A Moveable Feast – Part II - Exhibitions

Past exhibition

A Moveable Feast – Part II


The second installment of A Movable Feast is dedicated to the work of New York based artist Sean Paul.

A still life assembled from domestic products (cup, bowl, saucer, and plate) is marked with black squares of tape; the black squares function as tokens, which allow the spatial geometry of the still life to be discerned. Following standard practices of technical representation, used for example in the fields of architecture or product design, the still life is pictured from six perpendicular planes forming a box of views composed of the front, back, left, right, top and bottom angles. This box is unfolded and then refolded forming four composites of one, two, four, and six views into a single plane. This plane then becomes the array, which informs the material images’ unfolding into lived space, or a domestic scene.

The traditional nature morte, including memento mori tableau, relies upon the animate, positive concept of nature or life to negatively define itself (life moves, death is static). In opposition to this positive concept of life, these works take their definition and logic from the prolonged movement of death found in commercial advertising, and the systematic combinatory configurations presented to the consumer. What is posited is not that there is still life, but that there is an animate death, a much more lucrative field, in the loss of the object and the investment in its absence.

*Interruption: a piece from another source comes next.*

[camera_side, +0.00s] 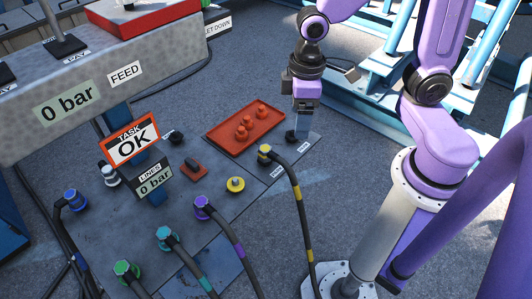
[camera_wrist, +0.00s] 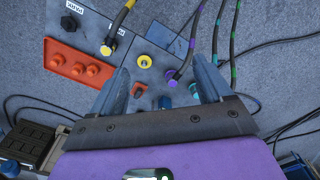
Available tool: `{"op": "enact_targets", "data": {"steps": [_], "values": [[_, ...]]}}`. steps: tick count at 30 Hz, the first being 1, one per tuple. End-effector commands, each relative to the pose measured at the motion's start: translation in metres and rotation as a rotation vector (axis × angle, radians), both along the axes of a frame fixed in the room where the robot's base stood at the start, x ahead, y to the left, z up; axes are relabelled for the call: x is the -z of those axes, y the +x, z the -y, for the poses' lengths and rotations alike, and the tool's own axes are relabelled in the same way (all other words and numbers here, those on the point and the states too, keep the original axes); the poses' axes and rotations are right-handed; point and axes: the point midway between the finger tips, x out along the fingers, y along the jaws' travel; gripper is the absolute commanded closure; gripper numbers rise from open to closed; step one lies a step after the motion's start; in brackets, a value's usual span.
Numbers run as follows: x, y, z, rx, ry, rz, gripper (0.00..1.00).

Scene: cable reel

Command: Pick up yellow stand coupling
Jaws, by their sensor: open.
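A yellow coupling (camera_side: 265,153) sits at the end of a dark hose with yellow bands, at the right part of the grey plate. It also shows in the wrist view (camera_wrist: 107,49), upper left of centre. A separate round yellow fitting (camera_side: 235,185) lies to its lower left on the plate, and also shows in the wrist view (camera_wrist: 145,61). My gripper (camera_side: 302,128) points down above the plate's far right corner, apart from the yellow coupling. In the wrist view its two fingers (camera_wrist: 160,82) are spread with nothing held between them.
A red-orange tray (camera_side: 215,136) with several orange pegs lies left of my gripper. A dark round fitting (camera_side: 291,136) is below it. Purple (camera_side: 202,202), teal (camera_side: 165,234), green (camera_side: 124,269) and blue (camera_side: 73,197) hose couplings stand nearby.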

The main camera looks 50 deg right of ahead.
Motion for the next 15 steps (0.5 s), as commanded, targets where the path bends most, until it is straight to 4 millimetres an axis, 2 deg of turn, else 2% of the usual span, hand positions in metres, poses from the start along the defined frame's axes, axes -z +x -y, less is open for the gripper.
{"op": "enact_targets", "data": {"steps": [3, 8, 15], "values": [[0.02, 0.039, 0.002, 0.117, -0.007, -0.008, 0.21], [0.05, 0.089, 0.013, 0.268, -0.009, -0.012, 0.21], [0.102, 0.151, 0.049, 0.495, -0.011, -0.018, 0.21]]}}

A detail of a towel’s surface structure is incorporated into another planar structure that includes color, resolution, and gradation guides. Sharpness, broken into two fundamental factors: resolution and acutance, is one category of technical qualification used to discern a digital image’s quality. Resolution has become an ubiquitous concern for anyone operating in the fields of image reproduction. One could argue that Resolution has established itself as a primary category because it is capable of buttressing a kind of social promise of spatial engagement. In other words, if the technologically advanced sectors of the world appear to have passed beyond a state of one-dimensionality, it may be due to the fact that the technological veil has simply gained in resolution (i.e. detail).